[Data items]
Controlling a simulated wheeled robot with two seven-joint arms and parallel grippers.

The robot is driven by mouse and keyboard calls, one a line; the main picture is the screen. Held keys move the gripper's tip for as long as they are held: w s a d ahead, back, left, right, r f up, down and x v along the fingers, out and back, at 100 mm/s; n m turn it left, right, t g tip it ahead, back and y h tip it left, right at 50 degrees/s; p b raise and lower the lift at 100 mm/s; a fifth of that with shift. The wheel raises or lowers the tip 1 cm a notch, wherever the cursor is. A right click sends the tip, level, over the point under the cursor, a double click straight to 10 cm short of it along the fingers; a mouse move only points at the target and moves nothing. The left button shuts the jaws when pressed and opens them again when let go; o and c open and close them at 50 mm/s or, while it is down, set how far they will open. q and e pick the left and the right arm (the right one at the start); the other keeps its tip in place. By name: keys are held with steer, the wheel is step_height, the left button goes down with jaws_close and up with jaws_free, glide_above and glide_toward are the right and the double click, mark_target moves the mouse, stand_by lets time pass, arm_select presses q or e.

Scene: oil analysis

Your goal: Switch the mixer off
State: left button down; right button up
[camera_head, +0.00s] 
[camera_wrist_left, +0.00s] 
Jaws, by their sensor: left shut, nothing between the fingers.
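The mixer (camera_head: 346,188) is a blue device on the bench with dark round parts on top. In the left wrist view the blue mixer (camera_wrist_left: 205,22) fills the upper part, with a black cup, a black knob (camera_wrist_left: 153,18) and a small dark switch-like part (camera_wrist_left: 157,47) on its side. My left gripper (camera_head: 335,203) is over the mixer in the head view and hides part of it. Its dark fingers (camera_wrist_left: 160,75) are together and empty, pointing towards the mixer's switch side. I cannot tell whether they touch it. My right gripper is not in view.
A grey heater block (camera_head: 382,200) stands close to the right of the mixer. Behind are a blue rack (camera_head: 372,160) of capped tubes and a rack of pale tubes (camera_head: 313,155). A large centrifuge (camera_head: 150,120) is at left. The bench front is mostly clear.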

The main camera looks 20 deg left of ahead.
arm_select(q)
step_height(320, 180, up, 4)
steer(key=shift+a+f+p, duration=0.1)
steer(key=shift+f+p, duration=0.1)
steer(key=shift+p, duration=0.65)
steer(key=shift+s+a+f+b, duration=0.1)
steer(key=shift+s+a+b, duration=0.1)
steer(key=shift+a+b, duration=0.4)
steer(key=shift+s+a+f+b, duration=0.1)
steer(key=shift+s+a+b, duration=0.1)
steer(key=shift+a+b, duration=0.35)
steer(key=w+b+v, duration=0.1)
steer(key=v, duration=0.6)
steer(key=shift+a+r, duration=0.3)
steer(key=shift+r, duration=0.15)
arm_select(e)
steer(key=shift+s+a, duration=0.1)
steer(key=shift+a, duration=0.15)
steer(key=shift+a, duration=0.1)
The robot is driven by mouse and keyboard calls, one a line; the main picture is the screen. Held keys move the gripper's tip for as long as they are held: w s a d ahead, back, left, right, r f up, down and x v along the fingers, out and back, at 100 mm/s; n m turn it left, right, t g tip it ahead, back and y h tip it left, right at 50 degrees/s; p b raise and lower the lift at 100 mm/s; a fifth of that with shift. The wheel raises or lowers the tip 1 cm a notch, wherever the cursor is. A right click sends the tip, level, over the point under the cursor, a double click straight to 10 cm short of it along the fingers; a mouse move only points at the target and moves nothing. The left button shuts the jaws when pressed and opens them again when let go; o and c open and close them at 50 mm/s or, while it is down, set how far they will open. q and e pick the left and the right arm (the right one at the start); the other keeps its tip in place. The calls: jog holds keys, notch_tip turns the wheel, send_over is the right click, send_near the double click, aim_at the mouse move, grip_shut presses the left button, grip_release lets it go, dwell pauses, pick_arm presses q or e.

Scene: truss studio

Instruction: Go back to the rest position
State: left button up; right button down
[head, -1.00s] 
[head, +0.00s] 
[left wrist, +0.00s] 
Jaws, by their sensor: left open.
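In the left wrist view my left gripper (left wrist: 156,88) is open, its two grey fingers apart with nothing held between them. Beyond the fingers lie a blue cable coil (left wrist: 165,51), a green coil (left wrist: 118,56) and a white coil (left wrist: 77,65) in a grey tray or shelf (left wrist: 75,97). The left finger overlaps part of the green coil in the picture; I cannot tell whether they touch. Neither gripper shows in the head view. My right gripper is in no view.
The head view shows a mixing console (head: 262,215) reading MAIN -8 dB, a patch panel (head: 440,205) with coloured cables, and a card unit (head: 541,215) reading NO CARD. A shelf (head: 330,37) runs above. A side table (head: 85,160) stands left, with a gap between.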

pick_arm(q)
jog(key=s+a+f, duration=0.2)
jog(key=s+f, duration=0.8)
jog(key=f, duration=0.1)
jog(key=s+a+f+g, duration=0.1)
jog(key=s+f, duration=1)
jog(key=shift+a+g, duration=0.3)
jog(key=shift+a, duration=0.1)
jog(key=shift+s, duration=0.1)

_Task statement:_
Look above for every line with the word "Scene" and copy it.

_Answer for the task:_
Scene: oil analysis
Scene: truss studio

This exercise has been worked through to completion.